### What you should do
Reproduce each line of the listing exactly.

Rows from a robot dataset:
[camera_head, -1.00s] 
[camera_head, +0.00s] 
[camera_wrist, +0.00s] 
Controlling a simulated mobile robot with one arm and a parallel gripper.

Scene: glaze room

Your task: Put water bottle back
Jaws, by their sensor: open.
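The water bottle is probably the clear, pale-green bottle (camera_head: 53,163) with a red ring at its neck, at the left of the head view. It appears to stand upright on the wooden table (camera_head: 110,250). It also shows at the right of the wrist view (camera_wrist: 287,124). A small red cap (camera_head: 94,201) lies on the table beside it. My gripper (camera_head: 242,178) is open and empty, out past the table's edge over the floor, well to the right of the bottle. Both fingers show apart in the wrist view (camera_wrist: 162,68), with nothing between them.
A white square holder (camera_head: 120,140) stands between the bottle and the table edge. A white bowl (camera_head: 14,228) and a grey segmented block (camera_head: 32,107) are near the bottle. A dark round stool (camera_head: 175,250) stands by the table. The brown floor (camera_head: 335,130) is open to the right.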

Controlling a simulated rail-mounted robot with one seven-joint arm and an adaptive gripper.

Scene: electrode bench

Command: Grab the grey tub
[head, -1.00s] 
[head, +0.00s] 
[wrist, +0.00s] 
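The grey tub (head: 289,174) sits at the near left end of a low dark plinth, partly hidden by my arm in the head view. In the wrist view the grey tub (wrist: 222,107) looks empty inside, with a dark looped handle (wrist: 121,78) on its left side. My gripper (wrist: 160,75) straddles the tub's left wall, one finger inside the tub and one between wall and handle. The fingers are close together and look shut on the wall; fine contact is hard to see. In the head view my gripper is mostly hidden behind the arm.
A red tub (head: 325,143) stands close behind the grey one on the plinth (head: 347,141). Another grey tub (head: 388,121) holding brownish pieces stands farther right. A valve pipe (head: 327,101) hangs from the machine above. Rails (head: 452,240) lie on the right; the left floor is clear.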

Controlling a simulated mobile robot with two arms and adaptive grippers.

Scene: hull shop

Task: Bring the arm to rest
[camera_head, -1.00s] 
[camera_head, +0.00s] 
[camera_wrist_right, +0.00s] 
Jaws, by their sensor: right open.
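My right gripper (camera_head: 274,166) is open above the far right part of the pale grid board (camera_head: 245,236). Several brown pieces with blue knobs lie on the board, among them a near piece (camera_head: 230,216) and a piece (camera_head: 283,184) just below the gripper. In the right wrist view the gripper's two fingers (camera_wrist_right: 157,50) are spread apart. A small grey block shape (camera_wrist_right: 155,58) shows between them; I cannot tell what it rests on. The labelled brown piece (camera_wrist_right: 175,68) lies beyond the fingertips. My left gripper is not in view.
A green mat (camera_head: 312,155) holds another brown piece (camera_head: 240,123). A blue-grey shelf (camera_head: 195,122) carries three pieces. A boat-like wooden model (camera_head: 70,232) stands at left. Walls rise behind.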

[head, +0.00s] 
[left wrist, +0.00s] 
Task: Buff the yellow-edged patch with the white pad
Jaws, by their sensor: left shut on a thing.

### Problem solution
[camera_head, -1.00s] 
[camera_head, +0.00s] 
[camera_wrist, +0.00s] 
Controlling a simulated mobile robot with one arm and a parallel gripper.

Scene: glaze room

Your task: Put water bottle back
Jaws, by their sensor: open.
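The water bottle is probably the clear, pale-green bottle (camera_head: 53,163) with a red ring at its neck, at the left of the head view. It appears to stand upright on the wooden table (camera_head: 110,250). It also shows at the right of the wrist view (camera_wrist: 287,124). A small red cap (camera_head: 94,201) lies on the table beside it. My gripper (camera_head: 242,178) is open and empty, out past the table's edge over the floor, well to the right of the bottle. Both fingers show apart in the wrist view (camera_wrist: 162,68), with nothing between them.
A white square holder (camera_head: 120,140) stands between the bottle and the table edge. A white bowl (camera_head: 14,228) and a grey segmented block (camera_head: 32,107) are near the bottle. A dark round stool (camera_head: 175,250) stands by the table. The brown floor (camera_head: 335,130) is open to the right.

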Controlling a simulated rail-mounted robot with one seven-joint arm and an adaptive gripper.

Scene: electrode bench

Command: Grab the grey tub
[head, -1.00s] 
[head, +0.00s] 
[wrist, +0.00s] 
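The grey tub (head: 289,174) sits at the near left end of a low dark plinth, partly hidden by my arm in the head view. In the wrist view the grey tub (wrist: 222,107) looks empty inside, with a dark looped handle (wrist: 121,78) on its left side. My gripper (wrist: 160,75) straddles the tub's left wall, one finger inside the tub and one between wall and handle. The fingers are close together and look shut on the wall; fine contact is hard to see. In the head view my gripper is mostly hidden behind the arm.
A red tub (head: 325,143) stands close behind the grey one on the plinth (head: 347,141). Another grey tub (head: 388,121) holding brownish pieces stands farther right. A valve pipe (head: 327,101) hangs from the machine above. Rails (head: 452,240) lie on the right; the left floor is clear.

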Controlling a simulated mobile robot with two arms and adaptive grippers.

Scene: hull shop

Task: Bring the arm to rest
[camera_head, -1.00s] 
[camera_head, +0.00s] 
[camera_wrist_right, +0.00s] 
Jaws, by their sensor: right open.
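My right gripper (camera_head: 274,166) is open above the far right part of the pale grid board (camera_head: 245,236). Several brown pieces with blue knobs lie on the board, among them a near piece (camera_head: 230,216) and a piece (camera_head: 283,184) just below the gripper. In the right wrist view the gripper's two fingers (camera_wrist_right: 157,50) are spread apart. A small grey block shape (camera_wrist_right: 155,58) shows between them; I cannot tell what it rests on. The labelled brown piece (camera_wrist_right: 175,68) lies beyond the fingertips. My left gripper is not in view.
A green mat (camera_head: 312,155) holds another brown piece (camera_head: 240,123). A blue-grey shelf (camera_head: 195,122) carries three pieces. A boat-like wooden model (camera_head: 70,232) stands at left. Walls rise behind.

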[head, +0.00s] 
[left wrist, +0.00s] 
Task: Buff the yellow-edged patch with the white pad
Jaws, by their sensor: left shut on a thing.

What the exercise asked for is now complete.